Instructions to follow
Up to and including the line containing "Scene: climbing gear", please reproduce the lines of the listing below, starting from the top.

-- Start of Data for processing --

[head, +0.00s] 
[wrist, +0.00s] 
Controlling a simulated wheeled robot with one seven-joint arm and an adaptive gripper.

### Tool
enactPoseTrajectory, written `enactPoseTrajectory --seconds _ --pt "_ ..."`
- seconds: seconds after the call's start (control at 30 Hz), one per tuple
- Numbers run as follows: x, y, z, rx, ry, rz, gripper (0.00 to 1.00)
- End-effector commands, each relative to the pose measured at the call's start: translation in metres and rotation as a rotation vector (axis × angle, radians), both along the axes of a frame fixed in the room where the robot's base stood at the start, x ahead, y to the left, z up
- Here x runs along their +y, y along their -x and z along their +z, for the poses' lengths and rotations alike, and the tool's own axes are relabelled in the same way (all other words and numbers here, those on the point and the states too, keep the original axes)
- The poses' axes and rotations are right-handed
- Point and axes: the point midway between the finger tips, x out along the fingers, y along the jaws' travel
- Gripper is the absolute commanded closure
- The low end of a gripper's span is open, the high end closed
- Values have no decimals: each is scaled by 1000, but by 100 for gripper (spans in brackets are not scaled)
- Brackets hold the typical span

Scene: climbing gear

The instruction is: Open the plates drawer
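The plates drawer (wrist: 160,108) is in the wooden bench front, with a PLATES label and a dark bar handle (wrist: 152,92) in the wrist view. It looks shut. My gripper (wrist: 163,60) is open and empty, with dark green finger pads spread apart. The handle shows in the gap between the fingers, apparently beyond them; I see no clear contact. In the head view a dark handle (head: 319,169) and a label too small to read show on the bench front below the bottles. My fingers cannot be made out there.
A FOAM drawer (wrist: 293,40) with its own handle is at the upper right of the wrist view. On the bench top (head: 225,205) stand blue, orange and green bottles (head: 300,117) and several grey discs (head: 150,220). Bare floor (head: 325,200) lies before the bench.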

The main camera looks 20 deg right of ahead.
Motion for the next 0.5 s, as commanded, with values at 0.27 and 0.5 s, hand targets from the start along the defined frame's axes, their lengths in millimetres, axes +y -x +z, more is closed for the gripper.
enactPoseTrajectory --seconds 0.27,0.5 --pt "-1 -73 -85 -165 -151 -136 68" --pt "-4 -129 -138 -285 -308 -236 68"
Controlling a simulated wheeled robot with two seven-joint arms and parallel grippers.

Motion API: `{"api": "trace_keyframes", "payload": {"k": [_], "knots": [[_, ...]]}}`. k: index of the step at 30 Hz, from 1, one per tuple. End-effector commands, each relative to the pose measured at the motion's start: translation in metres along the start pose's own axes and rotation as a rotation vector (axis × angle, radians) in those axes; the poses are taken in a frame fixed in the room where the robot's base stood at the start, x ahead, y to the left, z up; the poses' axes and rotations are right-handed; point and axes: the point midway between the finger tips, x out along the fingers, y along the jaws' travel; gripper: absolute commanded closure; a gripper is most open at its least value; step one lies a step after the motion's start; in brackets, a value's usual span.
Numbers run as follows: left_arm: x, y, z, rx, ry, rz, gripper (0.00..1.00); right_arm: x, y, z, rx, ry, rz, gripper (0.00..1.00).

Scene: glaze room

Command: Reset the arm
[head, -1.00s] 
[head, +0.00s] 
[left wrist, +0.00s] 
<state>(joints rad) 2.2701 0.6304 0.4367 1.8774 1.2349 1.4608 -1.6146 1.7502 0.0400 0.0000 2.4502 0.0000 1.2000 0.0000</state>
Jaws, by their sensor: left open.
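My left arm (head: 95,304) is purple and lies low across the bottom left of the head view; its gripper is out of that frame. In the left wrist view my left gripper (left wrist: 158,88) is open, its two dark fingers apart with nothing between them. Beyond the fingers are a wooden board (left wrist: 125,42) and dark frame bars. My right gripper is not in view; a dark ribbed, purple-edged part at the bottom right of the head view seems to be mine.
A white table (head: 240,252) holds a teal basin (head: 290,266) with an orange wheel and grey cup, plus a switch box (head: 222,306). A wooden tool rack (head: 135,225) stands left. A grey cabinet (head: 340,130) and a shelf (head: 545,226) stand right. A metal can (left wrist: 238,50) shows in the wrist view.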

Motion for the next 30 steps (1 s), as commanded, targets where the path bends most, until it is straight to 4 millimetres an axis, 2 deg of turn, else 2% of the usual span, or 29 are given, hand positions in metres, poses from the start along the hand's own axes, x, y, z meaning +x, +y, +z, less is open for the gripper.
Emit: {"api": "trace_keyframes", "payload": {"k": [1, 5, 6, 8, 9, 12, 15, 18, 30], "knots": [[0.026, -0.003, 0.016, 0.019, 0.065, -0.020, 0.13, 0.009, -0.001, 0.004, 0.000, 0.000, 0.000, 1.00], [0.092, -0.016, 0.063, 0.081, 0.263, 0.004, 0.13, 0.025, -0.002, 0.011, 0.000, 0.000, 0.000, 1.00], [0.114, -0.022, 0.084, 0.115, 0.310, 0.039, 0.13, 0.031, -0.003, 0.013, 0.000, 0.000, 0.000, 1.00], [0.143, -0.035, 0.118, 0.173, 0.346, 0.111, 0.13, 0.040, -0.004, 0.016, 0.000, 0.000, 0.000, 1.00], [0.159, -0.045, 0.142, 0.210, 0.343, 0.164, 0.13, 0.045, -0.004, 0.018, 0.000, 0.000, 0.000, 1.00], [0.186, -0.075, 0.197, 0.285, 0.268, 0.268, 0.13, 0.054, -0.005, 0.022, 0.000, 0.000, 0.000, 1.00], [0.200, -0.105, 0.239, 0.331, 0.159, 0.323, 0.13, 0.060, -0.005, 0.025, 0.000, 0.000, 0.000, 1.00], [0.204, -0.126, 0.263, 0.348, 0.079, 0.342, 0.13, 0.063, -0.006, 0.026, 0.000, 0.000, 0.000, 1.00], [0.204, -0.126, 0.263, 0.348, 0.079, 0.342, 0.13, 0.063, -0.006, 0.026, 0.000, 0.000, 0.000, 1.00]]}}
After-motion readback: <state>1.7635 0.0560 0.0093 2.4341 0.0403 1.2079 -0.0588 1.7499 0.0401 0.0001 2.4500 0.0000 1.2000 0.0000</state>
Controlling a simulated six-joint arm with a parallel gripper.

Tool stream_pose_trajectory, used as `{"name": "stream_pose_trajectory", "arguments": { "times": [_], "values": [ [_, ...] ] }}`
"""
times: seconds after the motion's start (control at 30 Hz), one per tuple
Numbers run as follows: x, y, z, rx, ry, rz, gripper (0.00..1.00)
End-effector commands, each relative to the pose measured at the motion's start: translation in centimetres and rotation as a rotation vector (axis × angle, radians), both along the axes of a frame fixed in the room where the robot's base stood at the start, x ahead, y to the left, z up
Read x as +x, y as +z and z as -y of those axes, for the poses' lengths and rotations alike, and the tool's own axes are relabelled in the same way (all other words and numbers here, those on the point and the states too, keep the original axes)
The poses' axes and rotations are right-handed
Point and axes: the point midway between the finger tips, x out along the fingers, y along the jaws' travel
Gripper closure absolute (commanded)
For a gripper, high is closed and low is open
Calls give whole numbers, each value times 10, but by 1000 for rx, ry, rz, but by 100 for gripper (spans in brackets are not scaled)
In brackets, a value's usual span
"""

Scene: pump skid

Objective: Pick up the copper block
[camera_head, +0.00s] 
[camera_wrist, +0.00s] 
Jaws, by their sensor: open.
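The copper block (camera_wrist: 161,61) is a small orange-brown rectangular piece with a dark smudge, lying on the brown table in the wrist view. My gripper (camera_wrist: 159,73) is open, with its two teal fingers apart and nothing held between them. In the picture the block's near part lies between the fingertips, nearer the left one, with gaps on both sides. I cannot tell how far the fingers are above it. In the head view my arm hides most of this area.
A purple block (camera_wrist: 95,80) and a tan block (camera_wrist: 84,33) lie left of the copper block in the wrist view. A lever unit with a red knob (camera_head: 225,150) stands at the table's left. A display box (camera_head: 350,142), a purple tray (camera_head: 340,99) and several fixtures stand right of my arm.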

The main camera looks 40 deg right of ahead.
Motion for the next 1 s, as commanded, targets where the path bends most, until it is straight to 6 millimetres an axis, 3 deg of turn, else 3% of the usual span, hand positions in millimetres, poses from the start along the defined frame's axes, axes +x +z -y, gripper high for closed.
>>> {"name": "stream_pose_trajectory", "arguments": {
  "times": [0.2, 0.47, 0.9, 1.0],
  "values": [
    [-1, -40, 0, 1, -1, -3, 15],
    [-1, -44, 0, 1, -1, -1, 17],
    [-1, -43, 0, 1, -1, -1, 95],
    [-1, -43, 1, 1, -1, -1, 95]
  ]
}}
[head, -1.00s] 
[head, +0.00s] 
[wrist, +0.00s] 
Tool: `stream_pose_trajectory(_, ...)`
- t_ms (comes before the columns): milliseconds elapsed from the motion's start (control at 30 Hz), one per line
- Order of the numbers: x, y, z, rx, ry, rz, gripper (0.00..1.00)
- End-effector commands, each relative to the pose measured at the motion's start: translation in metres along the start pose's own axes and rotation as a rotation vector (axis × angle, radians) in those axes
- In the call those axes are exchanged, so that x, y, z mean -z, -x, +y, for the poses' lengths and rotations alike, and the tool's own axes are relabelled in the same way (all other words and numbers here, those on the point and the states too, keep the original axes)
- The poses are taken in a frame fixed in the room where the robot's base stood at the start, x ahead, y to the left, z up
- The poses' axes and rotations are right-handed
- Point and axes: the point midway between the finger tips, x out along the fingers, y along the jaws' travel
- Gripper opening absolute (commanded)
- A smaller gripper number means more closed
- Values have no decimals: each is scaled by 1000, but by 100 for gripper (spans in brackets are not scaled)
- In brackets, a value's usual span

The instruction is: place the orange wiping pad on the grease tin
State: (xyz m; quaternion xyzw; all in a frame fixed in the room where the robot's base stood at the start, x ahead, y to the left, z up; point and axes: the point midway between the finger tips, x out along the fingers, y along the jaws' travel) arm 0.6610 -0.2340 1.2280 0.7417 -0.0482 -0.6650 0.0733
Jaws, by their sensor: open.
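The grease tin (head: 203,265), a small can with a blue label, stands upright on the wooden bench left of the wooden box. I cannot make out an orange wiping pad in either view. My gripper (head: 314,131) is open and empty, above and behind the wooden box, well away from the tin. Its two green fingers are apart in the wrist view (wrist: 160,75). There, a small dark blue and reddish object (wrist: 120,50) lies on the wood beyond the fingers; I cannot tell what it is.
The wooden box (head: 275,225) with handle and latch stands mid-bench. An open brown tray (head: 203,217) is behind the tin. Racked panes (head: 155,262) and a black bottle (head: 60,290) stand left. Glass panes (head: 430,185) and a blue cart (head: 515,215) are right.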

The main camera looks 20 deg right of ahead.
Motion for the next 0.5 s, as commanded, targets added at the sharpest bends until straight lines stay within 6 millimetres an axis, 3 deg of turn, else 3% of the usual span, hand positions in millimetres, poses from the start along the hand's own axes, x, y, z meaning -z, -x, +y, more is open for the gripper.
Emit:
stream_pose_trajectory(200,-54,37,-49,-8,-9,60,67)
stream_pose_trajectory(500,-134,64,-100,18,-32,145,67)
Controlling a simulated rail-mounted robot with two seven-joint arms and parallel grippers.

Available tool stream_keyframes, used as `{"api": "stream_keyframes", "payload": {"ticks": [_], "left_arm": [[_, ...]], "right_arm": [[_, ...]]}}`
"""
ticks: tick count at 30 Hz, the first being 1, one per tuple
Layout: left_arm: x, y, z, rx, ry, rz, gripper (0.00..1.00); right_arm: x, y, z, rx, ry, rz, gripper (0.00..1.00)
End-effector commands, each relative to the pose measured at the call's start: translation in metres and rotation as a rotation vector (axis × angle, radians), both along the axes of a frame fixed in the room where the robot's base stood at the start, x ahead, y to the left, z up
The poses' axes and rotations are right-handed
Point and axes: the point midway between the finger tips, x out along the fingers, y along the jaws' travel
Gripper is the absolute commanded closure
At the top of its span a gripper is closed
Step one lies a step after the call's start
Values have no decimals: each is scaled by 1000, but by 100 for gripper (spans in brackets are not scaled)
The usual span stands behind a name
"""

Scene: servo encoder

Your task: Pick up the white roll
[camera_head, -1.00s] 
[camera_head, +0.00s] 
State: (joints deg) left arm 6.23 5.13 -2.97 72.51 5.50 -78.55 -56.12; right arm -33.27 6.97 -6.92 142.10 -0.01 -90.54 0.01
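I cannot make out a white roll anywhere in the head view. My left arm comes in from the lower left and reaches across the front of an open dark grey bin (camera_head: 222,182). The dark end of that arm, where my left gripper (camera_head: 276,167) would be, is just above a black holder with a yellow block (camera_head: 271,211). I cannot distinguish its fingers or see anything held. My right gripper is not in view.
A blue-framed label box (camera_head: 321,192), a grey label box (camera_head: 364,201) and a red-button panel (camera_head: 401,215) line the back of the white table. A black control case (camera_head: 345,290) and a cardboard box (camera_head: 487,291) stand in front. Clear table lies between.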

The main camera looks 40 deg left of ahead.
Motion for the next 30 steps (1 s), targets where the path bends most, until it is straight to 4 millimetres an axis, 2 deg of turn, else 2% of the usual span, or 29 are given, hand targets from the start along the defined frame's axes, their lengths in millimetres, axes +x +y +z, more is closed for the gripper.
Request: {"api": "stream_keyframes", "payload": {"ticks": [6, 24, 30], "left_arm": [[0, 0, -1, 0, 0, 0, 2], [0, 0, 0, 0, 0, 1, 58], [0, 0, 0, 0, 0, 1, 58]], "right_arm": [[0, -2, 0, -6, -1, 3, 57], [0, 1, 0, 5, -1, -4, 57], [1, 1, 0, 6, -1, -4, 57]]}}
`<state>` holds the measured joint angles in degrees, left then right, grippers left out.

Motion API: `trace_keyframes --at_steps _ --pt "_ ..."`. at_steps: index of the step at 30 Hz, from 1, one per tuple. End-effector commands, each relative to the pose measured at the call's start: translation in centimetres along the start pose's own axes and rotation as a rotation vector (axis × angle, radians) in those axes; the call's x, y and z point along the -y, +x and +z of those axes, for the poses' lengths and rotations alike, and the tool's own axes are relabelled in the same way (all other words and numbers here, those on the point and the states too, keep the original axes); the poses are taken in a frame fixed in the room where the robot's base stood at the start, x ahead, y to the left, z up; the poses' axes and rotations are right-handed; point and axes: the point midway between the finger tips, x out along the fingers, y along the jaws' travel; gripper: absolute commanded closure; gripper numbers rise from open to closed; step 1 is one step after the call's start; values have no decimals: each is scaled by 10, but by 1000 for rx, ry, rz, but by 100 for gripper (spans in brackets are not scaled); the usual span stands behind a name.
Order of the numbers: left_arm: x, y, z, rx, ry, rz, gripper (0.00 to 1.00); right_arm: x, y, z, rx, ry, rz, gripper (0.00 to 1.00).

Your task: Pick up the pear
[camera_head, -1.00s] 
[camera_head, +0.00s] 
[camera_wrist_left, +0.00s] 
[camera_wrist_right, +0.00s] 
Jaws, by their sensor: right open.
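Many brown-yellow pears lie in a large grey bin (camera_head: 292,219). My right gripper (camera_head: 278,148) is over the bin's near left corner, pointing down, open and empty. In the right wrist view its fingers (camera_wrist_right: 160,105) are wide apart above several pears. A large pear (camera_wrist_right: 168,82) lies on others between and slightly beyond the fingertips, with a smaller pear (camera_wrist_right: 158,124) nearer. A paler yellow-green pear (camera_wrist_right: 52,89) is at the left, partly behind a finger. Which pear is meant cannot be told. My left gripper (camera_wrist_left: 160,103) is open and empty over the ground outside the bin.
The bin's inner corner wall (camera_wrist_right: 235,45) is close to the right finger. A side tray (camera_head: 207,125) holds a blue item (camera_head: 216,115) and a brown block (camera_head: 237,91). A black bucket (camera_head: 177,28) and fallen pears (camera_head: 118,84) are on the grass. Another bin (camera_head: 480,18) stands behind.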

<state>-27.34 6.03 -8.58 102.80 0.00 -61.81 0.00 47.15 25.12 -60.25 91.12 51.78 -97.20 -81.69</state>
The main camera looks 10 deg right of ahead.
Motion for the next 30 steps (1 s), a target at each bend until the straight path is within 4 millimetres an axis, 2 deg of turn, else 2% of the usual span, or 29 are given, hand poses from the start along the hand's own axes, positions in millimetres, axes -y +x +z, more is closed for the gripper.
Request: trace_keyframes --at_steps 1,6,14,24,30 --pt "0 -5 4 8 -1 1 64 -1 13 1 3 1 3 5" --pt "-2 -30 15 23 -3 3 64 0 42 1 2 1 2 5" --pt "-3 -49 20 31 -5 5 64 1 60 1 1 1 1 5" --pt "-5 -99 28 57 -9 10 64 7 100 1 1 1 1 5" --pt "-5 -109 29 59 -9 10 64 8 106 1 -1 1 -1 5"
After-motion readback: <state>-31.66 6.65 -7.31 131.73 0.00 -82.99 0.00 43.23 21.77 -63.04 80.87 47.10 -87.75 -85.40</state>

-- End of Data for processing --

Result of this exercise
[head, +0.00s] 
[wrist, +0.00s] 
Controlling a simulated wheeled robot with one seven-joint arm and an adaptive gripper.

### Tool
enactPoseTrajectory, written `enactPoseTrajectory --seconds _ --pt "_ ..."`
- seconds: seconds after the call's start (control at 30 Hz), one per tuple
- Numbers run as follows: x, y, z, rx, ry, rz, gripper (0.00 to 1.00)
- End-effector commands, each relative to the pose measured at the call's start: translation in metres and rotation as a rotation vector (axis × angle, radians), both along the axes of a frame fixed in the room where the robot's base stood at the start, x ahead, y to the left, z up
- Here x runs along their +y, y along their -x and z along their +z, for the poses' lengths and rotations alike, and the tool's own axes are relabelled in the same way (all other words and numbers here, those on the point and the states too, keep the original axes)
- The poses' axes and rotations are right-handed
- Point and axes: the point midway between the finger tips, x out along the fingers, y along the jaws' travel
- Gripper is the absolute commanded closure
- The low end of a gripper's span is open, the high end closed
- Values have no decimals: each is scaled by 1000, but by 100 for gripper (spans in brackets are not scaled)
- Brackets hold the typical span

Scene: climbing gear

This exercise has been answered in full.